Goal: Each line of the material must be returned exactly.

Exercise material:
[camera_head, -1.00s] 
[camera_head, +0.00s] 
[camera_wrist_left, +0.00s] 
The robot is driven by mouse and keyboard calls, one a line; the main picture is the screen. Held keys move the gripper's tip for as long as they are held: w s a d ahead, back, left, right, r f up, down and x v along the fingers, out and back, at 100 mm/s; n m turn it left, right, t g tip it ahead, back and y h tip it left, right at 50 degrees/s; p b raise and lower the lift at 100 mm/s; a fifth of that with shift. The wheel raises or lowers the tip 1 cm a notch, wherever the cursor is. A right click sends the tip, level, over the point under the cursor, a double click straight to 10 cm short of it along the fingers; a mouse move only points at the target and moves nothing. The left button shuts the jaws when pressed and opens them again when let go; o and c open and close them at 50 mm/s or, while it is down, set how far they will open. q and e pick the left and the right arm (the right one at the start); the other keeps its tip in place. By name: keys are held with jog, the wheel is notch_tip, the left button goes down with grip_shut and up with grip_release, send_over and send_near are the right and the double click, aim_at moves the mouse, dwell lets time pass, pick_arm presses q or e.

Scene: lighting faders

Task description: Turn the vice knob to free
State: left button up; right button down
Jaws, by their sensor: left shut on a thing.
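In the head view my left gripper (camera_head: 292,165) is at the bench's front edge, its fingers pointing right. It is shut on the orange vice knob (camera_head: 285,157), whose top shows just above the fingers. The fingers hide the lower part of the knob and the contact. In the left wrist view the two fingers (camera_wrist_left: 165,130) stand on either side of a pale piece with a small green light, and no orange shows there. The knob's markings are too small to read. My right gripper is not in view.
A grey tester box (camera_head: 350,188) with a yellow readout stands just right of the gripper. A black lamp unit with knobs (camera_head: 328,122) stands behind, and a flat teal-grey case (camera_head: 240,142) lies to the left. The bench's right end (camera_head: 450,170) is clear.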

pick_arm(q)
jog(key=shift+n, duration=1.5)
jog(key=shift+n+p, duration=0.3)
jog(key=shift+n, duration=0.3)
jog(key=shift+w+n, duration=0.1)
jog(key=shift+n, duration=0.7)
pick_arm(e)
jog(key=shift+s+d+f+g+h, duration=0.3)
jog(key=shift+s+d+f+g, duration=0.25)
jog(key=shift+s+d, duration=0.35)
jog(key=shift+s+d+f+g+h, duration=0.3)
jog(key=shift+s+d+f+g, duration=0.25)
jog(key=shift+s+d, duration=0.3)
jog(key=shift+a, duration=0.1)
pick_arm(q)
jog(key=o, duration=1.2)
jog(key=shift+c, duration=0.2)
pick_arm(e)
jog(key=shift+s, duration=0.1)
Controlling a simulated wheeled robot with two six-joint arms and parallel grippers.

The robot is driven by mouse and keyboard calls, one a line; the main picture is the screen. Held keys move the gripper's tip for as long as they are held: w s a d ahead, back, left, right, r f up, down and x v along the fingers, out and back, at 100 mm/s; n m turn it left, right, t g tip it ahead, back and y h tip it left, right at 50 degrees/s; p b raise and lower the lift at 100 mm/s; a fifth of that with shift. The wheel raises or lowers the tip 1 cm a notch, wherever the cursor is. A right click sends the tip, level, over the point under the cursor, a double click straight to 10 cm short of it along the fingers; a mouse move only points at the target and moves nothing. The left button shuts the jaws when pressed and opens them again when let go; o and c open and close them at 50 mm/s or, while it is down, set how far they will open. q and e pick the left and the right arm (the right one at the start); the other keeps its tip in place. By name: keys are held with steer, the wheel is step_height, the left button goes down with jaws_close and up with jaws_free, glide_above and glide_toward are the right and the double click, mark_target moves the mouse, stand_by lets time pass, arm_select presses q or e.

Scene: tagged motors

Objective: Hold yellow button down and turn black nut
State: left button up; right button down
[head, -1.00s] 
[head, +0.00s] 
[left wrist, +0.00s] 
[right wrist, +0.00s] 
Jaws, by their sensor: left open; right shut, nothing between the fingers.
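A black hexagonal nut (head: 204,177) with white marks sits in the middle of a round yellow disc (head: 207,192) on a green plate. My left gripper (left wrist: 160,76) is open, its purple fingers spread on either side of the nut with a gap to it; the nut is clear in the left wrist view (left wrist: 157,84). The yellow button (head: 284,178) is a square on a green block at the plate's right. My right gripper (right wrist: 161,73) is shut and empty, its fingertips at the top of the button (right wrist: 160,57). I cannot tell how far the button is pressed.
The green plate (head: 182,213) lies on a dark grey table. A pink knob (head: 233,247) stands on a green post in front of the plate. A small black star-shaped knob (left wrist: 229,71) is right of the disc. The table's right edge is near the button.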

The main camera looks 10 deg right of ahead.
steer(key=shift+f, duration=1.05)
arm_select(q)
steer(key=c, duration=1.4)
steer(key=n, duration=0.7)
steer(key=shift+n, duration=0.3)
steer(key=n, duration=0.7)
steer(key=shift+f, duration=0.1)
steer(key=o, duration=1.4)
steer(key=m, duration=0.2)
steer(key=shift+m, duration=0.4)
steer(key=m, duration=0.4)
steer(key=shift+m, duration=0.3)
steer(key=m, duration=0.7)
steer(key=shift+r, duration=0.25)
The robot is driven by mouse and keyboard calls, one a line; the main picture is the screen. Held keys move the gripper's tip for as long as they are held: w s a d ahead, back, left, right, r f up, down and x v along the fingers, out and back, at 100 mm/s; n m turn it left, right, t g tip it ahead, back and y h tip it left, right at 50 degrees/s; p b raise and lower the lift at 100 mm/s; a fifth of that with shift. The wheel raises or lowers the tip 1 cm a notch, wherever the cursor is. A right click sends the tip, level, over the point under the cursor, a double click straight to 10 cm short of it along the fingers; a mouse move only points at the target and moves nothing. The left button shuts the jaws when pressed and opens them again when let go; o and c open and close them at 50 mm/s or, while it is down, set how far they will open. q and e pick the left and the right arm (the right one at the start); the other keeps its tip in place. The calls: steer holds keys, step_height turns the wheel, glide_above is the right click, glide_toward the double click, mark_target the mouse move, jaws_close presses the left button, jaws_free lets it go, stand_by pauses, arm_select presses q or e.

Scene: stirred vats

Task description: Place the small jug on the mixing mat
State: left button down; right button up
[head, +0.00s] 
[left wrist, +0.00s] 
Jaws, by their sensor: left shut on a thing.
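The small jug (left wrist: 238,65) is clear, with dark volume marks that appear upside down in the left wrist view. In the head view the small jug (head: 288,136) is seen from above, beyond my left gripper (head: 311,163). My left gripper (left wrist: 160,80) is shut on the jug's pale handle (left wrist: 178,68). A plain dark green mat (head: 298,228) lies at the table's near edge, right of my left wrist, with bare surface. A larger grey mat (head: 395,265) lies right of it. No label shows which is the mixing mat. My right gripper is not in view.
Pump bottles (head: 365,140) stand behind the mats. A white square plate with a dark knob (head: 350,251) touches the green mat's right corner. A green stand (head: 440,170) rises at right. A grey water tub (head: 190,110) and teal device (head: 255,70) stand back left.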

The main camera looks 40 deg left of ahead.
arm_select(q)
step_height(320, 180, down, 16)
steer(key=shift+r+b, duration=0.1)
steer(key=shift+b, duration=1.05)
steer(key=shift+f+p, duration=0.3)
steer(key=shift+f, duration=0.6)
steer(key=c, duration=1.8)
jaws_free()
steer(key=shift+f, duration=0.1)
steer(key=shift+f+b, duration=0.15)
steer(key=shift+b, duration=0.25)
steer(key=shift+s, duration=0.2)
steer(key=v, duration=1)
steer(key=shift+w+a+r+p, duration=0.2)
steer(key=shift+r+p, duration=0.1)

Task output:
[camera_head, -1.00s] 
[camera_head, +0.00s] 
[camera_wrist_left, +0.00s] 
The robot is driven by mouse and keyboard calls, one a line; the main picture is the screen. Held keys move the gripper's tip for as long as they are held: w s a d ahead, back, left, right, r f up, down and x v along the fingers, out and back, at 100 mm/s; n m turn it left, right, t g tip it ahead, back and y h tip it left, right at 50 degrees/s; p b raise and lower the lift at 100 mm/s; a fifth of that with shift. The wheel raises or lowers the tip 1 cm a notch, wherever the cursor is. A right click sends the tip, level, over the point under the cursor, a double click straight to 10 cm short of it along the fingers; a mouse move only points at the target and moves nothing. The left button shuts the jaws when pressed and opens them again when let go; o and c open and close them at 50 mm/s or, while it is down, set how far they will open. q and e pick the left and the right arm (the right one at the start); the other keeps its tip in place. By name: keys are held with jog, the wheel is notch_tip, the left button goes down with grip_shut and up with grip_release, send_over and send_near are the right and the double click, aim_at moves the mouse, dwell lets time pass, pick_arm presses q or e.

Scene: lighting faders

Task description: Turn the vice knob to free
State: left button up; right button down
Jaws, by their sensor: left shut on a thing.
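In the head view my left gripper (camera_head: 292,165) is at the bench's front edge, its fingers pointing right. It is shut on the orange vice knob (camera_head: 285,157), whose top shows just above the fingers. The fingers hide the lower part of the knob and the contact. In the left wrist view the two fingers (camera_wrist_left: 165,130) stand on either side of a pale piece with a small green light, and no orange shows there. The knob's markings are too small to read. My right gripper is not in view.
A grey tester box (camera_head: 350,188) with a yellow readout stands just right of the gripper. A black lamp unit with knobs (camera_head: 328,122) stands behind, and a flat teal-grey case (camera_head: 240,142) lies to the left. The bench's right end (camera_head: 450,170) is clear.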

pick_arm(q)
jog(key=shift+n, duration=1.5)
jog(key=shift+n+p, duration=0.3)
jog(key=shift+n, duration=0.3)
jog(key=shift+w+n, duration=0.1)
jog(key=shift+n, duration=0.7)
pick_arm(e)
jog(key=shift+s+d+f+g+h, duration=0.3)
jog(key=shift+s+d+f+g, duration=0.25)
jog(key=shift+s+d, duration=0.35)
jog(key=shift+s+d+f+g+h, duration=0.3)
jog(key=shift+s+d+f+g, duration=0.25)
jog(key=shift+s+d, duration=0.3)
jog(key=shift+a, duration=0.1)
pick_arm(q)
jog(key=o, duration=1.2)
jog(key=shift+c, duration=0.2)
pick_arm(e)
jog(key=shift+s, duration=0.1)
Controlling a simulated wheeled robot with two six-joint arms and parallel grippers.

The robot is driven by mouse and keyboard calls, one a line; the main picture is the screen. Held keys move the gripper's tip for as long as they are held: w s a d ahead, back, left, right, r f up, down and x v along the fingers, out and back, at 100 mm/s; n m turn it left, right, t g tip it ahead, back and y h tip it left, right at 50 degrees/s; p b raise and lower the lift at 100 mm/s; a fifth of that with shift. The wheel raises or lowers the tip 1 cm a notch, wherever the cursor is. A right click sends the tip, level, over the point under the cursor, a double click straight to 10 cm short of it along the fingers; a mouse move only points at the target and moves nothing. The left button shuts the jaws when pressed and opens them again when let go; o and c open and close them at 50 mm/s or, while it is down, set how far they will open. q and e pick the left and the right arm (the right one at the start); the other keeps its tip in place. By name: keys are held with steer, the wheel is step_height, the left button goes down with jaws_close and up with jaws_free, glide_above and glide_toward are the right and the double click, mark_target moves the mouse, stand_by lets time pass, arm_select presses q or e.

Scene: tagged motors

Objective: Hold yellow button down and turn black nut
State: left button up; right button down
[head, -1.00s] 
[head, +0.00s] 
[left wrist, +0.00s] 
[right wrist, +0.00s] 
Jaws, by their sensor: left open; right shut, nothing between the fingers.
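A black hexagonal nut (head: 204,177) with white marks sits in the middle of a round yellow disc (head: 207,192) on a green plate. My left gripper (left wrist: 160,76) is open, its purple fingers spread on either side of the nut with a gap to it; the nut is clear in the left wrist view (left wrist: 157,84). The yellow button (head: 284,178) is a square on a green block at the plate's right. My right gripper (right wrist: 161,73) is shut and empty, its fingertips at the top of the button (right wrist: 160,57). I cannot tell how far the button is pressed.
The green plate (head: 182,213) lies on a dark grey table. A pink knob (head: 233,247) stands on a green post in front of the plate. A small black star-shaped knob (left wrist: 229,71) is right of the disc. The table's right edge is near the button.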

The main camera looks 10 deg right of ahead.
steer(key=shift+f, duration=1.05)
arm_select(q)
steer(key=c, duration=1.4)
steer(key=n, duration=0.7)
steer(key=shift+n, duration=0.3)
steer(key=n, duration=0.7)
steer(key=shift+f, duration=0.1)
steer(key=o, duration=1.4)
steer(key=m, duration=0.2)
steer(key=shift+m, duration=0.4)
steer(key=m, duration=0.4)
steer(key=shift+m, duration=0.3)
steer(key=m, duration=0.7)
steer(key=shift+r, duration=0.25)
The robot is driven by mouse and keyboard calls, one a line; the main picture is the screen. Held keys move the gripper's tip for as long as they are held: w s a d ahead, back, left, right, r f up, down and x v along the fingers, out and back, at 100 mm/s; n m turn it left, right, t g tip it ahead, back and y h tip it left, right at 50 degrees/s; p b raise and lower the lift at 100 mm/s; a fifth of that with shift. The wheel raises or lowers the tip 1 cm a notch, wherever the cursor is. A right click sends the tip, level, over the point under the cursor, a double click straight to 10 cm short of it along the fingers; a mouse move only points at the target and moves nothing. The left button shuts the jaws when pressed and opens them again when let go; o and c open and close them at 50 mm/s or, while it is down, set how far they will open. q and e pick the left and the right arm (the right one at the start); the other keeps its tip in place. The calls: steer holds keys, step_height turns the wheel, glide_above is the right click, glide_toward the double click, mark_target the mouse move, jaws_close presses the left button, jaws_free lets it go, stand_by pauses, arm_select presses q or e.

Scene: stirred vats

Task description: Place the small jug on the mixing mat
State: left button down; right button up
[head, +0.00s] 
[left wrist, +0.00s] 
Jaws, by their sensor: left shut on a thing.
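The small jug (left wrist: 238,65) is clear, with dark volume marks that appear upside down in the left wrist view. In the head view the small jug (head: 288,136) is seen from above, beyond my left gripper (head: 311,163). My left gripper (left wrist: 160,80) is shut on the jug's pale handle (left wrist: 178,68). A plain dark green mat (head: 298,228) lies at the table's near edge, right of my left wrist, with bare surface. A larger grey mat (head: 395,265) lies right of it. No label shows which is the mixing mat. My right gripper is not in view.
Pump bottles (head: 365,140) stand behind the mats. A white square plate with a dark knob (head: 350,251) touches the green mat's right corner. A green stand (head: 440,170) rises at right. A grey water tub (head: 190,110) and teal device (head: 255,70) stand back left.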

The main camera looks 40 deg left of ahead.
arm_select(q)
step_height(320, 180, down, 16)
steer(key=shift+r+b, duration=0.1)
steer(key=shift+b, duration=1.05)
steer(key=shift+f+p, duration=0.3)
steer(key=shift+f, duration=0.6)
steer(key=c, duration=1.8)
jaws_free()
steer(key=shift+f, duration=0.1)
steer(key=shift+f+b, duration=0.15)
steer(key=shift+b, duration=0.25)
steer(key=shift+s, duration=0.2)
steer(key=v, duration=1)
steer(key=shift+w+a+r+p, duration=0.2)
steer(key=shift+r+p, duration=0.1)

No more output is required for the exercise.